Thursday, March 3, 2011

Borders: History and geography

A good grasp of geography is immensely helpful in reading history. But sometimes it can also obscure a proper understanding of things. Here's why.

Having a good grasp of geography no doubt makes reading history easier, as you can much easier picture where geographical locations mentioned are actually situated on the map without having to refer back to the map constantly. Also, it makes it easier to appreciate the strategic value of certain geographical locations - especially when you're dealing with power politics, wars and kings.

But looking back on history from today, I feel that it is very difficult to take into account that the idea of the nation-state and the modern man's ingrained national identity was quite foreign to people as recently as the mid 19th century, and maybe later in some parts of Europe.

When I studied for my bachelor's degree a number of years ago, the course's main book for overview was R.R.Palmer and Joel Colton's A History of the Modern World. I have kept this book, and I keep going back to it regularly. Nevertheless, I wish I had paid more attention to some chapters in the book, more specifically to a chapter called "A Few Words on Geography." Let me cite a passage from that chapter:

For most of its history Europe was in fact made up of a diversity of small local units, pockets of territory each having its own customs, way of life, manner of speech, each largely unknown to the others and looking inward upon itself, rather than the blocks called "Germany" or "France" that we take for granted on a map today.
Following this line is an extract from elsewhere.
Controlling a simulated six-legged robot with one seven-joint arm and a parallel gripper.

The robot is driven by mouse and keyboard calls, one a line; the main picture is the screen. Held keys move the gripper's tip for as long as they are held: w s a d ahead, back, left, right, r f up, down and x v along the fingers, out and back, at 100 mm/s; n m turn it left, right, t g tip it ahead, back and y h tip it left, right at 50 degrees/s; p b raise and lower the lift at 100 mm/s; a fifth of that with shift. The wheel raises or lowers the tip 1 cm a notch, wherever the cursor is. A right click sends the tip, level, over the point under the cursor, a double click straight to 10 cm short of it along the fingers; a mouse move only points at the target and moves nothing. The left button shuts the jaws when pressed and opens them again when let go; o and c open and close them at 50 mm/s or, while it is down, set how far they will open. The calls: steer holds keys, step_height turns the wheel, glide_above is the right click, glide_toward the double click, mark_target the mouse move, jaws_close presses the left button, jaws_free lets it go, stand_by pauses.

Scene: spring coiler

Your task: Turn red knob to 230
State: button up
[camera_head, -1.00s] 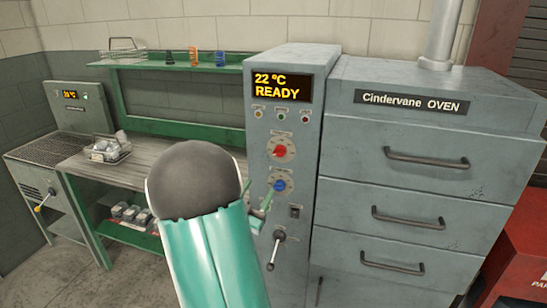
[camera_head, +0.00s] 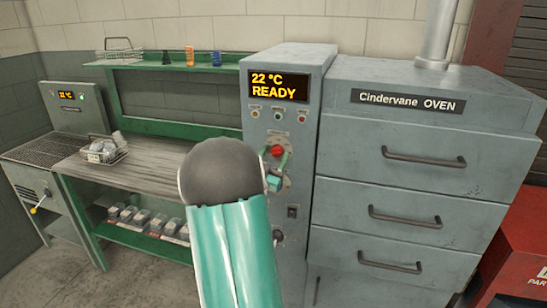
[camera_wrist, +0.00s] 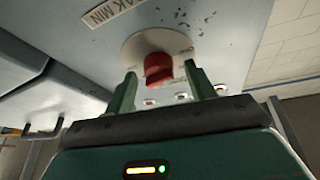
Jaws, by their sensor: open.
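The red knob (camera_head: 277,151) sits on a round pale dial on the grey control column, below the display. In the wrist view the red knob (camera_wrist: 158,70) lies between the two green fingers of my gripper (camera_wrist: 161,77), with one finger on each side. The jaws are open, with a gap seen beside the knob; whether a finger touches it I cannot tell. In the head view my gripper (camera_head: 279,166) is in front of the dial's lower part. The dial's scale is too small to read.
The column's display (camera_head: 278,86) reads 22 °C READY. Small indicator lamps (camera_head: 278,116) sit above the dial. The Cindervane oven (camera_head: 420,160) stands right of the column. A workbench (camera_head: 150,165) with a wire basket is left.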

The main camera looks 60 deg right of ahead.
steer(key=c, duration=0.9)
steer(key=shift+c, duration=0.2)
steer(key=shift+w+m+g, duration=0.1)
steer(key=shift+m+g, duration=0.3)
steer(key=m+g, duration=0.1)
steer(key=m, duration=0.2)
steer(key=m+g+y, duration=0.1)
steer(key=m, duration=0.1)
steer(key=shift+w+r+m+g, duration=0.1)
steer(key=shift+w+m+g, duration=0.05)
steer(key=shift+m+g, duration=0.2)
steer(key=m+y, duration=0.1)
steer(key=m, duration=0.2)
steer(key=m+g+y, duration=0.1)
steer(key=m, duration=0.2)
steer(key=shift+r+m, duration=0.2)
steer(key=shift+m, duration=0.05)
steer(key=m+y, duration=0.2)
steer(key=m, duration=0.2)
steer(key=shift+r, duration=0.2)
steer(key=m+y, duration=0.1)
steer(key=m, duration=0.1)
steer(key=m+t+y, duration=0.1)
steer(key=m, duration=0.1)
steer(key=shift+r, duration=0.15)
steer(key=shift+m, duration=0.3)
Last year, I read something along those same lines in another book that I bought, The Discovery of France by Graham Robb. Robb is really describing a France where the idea of a French nation wasn't that well rooted everywhere. According to Robb, up until "as late as 1886, over four fifths of the population were still described as 'almost stationary'", and "the sense of identity attached to [the village or regions] was more potent than any later sense of being French."

There is a book about the Italian unification coming out quite soon, The Pursuit of Italy by David Gilmoure, of which I read a review of in the Economist the other day. At the time of the unification process in the 1850s and 60s, the Italians don't seem to have been more closely knit as a nation than the French, and maybe less so. Let me cite a quote I got from the review. In 1861, Massimo d'Azeglio, a pioneer of the unification is supposed to have said, “we have made Italy; now we must make Italians,” implying that the Italians as a nation did not exist.
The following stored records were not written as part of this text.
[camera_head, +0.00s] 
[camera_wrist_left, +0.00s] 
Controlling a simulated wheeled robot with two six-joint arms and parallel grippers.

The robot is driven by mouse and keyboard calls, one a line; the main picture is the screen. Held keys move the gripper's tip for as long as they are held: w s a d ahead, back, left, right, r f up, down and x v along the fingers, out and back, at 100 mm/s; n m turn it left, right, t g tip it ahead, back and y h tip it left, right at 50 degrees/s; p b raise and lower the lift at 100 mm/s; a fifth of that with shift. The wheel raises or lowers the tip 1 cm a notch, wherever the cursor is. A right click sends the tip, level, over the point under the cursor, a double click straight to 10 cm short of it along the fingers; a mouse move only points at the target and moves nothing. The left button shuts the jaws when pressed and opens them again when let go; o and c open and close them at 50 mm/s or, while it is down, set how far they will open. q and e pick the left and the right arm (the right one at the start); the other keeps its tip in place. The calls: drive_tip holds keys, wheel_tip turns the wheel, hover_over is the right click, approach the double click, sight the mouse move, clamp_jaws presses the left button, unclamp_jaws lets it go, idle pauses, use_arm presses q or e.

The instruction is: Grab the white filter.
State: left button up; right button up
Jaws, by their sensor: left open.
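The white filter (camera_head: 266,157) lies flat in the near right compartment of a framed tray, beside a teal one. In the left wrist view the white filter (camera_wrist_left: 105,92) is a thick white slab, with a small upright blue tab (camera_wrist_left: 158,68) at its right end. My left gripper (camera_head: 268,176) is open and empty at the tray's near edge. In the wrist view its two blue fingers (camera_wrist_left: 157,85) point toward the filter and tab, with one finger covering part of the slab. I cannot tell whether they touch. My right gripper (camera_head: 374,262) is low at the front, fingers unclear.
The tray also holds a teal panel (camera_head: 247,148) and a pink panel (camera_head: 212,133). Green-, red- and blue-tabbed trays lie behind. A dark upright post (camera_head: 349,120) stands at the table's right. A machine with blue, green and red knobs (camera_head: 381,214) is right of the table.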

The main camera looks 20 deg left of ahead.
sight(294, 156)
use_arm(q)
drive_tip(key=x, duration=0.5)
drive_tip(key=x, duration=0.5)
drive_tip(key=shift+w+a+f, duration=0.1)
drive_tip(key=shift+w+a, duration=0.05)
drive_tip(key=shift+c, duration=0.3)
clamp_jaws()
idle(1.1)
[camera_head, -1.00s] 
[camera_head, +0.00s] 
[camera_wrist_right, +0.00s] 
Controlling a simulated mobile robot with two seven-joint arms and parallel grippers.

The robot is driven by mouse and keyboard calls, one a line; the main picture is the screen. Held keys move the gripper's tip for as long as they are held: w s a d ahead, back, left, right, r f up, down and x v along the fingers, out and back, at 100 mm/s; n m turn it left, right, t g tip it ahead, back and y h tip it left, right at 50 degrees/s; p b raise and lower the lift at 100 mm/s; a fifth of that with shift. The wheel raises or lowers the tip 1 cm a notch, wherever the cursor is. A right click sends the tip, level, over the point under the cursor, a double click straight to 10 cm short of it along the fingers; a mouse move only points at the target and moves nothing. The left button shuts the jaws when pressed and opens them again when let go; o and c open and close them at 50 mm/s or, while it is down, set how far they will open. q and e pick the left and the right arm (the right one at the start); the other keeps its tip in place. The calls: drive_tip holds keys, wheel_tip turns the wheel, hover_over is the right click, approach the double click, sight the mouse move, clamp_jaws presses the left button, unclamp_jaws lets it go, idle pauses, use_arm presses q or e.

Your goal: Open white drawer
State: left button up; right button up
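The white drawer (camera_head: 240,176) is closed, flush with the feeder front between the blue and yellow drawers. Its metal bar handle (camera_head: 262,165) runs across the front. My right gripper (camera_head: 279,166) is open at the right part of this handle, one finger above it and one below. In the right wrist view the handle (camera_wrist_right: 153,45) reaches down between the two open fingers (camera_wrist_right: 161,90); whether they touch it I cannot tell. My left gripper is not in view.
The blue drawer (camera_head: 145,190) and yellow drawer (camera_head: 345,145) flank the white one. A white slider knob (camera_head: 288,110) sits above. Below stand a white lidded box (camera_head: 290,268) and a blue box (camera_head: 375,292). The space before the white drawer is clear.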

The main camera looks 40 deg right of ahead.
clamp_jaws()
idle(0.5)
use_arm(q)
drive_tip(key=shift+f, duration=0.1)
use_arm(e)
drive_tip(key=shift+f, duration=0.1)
So, rather than being the nation states made up of subjects with a clear identity of being Italian, French, German, etc, the states at this time were mere regions within where there was one sovereign power. That is, they were an expression of a power relationship. When studying power politics, as I myself tends to find interesting, that is obviously relevant. But in understanding the mentality of people, it would be grossly misleading to think of states in the mentioned period in the sense that we do today.